- _Records shown_

_ _ _ _ _

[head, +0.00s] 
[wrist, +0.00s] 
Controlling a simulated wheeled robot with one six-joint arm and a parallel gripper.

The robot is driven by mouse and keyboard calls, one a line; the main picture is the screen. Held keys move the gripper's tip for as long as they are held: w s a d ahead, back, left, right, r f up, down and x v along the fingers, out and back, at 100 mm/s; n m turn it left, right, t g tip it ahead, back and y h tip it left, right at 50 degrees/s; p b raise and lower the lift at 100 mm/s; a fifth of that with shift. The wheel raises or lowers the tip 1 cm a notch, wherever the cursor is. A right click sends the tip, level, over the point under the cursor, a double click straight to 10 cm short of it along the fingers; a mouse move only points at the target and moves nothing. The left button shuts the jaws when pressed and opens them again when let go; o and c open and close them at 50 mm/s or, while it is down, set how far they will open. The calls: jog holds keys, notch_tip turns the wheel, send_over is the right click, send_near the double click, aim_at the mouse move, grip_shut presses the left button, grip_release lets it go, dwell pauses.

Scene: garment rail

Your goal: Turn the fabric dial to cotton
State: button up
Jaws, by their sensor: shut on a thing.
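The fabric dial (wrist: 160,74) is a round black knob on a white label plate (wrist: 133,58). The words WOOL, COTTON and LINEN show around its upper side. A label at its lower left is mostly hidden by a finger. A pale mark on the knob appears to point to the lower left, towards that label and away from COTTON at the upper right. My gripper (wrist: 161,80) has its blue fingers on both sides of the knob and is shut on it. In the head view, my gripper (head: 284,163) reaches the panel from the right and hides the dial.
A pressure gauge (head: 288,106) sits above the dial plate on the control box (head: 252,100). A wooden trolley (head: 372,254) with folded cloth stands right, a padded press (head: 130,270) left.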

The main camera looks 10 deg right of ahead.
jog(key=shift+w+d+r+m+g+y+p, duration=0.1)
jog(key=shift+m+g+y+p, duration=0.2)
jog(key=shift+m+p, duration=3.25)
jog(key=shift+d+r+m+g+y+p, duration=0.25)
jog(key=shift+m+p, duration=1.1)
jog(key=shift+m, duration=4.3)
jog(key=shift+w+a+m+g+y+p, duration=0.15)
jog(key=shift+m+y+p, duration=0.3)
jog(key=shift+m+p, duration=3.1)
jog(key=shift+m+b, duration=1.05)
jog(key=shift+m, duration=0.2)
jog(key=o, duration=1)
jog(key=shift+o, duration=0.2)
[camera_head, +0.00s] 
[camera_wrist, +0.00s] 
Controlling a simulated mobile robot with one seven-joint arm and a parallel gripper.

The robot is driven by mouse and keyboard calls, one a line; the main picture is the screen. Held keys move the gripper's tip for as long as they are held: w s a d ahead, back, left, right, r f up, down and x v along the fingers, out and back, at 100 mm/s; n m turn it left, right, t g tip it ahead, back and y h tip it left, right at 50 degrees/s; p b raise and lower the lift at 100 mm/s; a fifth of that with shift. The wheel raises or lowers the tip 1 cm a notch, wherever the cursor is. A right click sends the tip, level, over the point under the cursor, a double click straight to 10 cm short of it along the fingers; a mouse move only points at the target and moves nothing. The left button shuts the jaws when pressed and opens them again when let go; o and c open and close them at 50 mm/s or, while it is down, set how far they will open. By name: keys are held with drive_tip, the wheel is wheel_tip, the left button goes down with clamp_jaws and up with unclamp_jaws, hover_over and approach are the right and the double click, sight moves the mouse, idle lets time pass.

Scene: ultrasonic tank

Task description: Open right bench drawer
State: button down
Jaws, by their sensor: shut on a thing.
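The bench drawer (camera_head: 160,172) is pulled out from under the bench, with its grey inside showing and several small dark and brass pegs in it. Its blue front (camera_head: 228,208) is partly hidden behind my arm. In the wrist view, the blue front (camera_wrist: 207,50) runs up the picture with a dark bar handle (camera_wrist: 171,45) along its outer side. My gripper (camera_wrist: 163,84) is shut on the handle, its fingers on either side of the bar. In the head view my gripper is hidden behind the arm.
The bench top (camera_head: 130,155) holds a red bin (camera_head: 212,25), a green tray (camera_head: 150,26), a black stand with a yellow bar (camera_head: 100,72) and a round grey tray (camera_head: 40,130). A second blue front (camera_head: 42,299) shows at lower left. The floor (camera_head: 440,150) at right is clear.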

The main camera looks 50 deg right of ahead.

_ _ _ _ _

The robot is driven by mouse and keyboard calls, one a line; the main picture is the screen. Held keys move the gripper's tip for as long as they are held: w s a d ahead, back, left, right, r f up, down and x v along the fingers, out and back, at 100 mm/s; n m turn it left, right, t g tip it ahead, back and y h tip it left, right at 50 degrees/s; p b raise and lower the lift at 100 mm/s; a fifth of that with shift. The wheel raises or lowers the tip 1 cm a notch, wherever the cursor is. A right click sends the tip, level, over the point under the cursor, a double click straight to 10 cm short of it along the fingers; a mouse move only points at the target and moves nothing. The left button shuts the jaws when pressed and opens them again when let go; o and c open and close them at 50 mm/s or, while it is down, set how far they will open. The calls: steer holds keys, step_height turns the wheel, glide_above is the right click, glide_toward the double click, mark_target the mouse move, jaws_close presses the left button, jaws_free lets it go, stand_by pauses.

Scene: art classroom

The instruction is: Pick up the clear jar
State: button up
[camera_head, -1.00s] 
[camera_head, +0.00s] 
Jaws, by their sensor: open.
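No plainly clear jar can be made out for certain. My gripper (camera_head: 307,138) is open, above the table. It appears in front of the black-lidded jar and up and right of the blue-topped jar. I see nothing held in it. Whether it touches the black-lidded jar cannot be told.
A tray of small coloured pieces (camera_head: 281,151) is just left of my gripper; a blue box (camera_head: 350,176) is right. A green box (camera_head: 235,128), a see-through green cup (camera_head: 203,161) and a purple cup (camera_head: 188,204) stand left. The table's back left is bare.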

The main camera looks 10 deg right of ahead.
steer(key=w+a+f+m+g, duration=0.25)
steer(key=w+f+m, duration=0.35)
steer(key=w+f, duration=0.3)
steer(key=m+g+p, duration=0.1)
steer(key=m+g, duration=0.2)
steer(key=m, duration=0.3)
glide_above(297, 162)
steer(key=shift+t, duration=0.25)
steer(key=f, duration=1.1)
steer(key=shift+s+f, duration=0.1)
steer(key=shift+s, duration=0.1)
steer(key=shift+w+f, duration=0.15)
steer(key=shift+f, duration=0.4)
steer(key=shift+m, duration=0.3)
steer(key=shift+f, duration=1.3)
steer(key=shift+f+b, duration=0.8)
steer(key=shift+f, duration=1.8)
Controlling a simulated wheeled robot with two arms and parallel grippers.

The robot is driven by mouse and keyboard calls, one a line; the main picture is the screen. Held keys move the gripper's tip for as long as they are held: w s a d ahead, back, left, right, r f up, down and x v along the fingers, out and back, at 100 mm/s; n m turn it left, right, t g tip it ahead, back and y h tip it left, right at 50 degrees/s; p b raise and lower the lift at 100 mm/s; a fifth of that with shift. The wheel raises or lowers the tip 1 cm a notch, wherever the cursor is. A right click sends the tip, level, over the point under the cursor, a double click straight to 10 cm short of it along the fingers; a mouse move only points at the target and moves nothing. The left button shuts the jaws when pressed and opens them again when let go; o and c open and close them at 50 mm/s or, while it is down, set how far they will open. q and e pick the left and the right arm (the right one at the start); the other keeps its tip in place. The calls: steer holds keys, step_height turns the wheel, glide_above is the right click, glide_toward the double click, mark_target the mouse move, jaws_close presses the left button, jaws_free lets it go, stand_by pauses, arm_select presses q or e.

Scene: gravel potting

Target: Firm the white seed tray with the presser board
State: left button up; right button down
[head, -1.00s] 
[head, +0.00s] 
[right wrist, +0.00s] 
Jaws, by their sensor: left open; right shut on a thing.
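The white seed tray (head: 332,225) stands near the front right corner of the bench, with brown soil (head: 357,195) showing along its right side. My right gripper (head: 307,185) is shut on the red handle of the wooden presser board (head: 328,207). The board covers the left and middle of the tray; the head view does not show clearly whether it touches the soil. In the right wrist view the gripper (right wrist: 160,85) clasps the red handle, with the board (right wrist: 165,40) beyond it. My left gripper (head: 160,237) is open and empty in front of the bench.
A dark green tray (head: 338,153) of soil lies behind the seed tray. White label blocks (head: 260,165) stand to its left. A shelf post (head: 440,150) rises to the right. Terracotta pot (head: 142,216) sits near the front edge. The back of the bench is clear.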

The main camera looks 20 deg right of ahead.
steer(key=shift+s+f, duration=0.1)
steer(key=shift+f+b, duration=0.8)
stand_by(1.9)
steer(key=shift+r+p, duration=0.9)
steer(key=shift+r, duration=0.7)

_ _ _ _ _

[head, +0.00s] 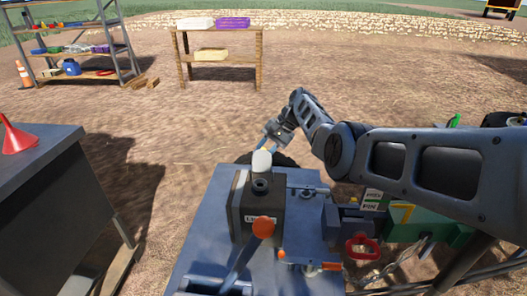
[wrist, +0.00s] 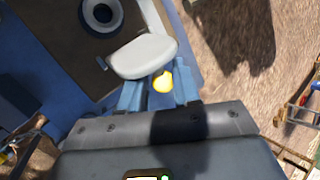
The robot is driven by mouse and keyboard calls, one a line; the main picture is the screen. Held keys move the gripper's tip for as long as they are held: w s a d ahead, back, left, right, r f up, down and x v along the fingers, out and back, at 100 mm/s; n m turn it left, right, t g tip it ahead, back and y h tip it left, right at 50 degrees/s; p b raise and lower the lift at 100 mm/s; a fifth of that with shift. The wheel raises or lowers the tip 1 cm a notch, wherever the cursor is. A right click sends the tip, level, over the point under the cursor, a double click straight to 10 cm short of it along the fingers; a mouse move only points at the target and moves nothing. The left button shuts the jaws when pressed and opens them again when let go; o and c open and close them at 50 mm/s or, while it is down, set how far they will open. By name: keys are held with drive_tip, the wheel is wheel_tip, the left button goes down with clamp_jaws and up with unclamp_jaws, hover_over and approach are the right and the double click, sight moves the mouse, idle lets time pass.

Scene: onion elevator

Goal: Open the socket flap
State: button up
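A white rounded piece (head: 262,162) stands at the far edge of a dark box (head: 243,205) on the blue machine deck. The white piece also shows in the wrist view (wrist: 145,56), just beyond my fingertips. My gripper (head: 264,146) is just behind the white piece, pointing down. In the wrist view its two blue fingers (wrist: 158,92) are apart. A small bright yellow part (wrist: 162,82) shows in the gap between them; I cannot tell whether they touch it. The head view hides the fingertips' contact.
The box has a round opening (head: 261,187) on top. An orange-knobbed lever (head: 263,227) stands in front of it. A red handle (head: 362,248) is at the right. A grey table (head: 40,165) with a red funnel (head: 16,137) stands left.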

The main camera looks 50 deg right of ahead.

_ _ _ _ _

- _Directions_
Using the entries above, give again exactly the lines from the line holding "Scene: gravel potting" through the line holding "[right wrist, +0.00s]". Include both end lines and nothing else.

- _Correct output_
Scene: gravel potting

Target: Firm the white seed tray with the presser board
State: left button up; right button down
[head, -1.00s] 
[head, +0.00s] 
[right wrist, +0.00s] 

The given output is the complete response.